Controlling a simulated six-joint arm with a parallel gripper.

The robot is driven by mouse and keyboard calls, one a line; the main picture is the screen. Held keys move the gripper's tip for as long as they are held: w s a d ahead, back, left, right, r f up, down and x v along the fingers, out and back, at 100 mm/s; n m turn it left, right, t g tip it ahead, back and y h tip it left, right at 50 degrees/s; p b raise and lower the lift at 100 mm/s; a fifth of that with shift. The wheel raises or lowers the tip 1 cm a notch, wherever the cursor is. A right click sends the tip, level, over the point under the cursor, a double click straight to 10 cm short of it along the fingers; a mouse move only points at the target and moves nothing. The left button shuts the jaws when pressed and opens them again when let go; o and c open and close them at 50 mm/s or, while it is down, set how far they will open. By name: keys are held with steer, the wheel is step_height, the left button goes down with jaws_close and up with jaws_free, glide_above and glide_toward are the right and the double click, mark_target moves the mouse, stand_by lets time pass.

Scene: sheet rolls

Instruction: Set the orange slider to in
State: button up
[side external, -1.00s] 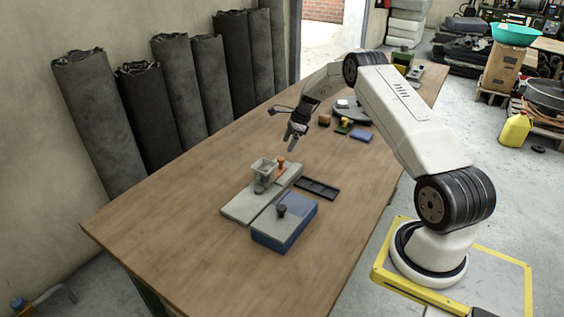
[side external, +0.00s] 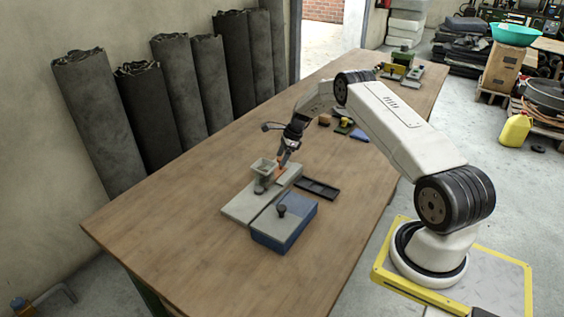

__Task__
Find the line containing "Instruction: Set the orange slider to in" in the listing above. Please restate word for word that line through the last one, leaving out the pictures.

__Reply to the task__
Instruction: Set the orange slider to in
State: button up
[side external, -1.00s] 
[side external, +0.00s] 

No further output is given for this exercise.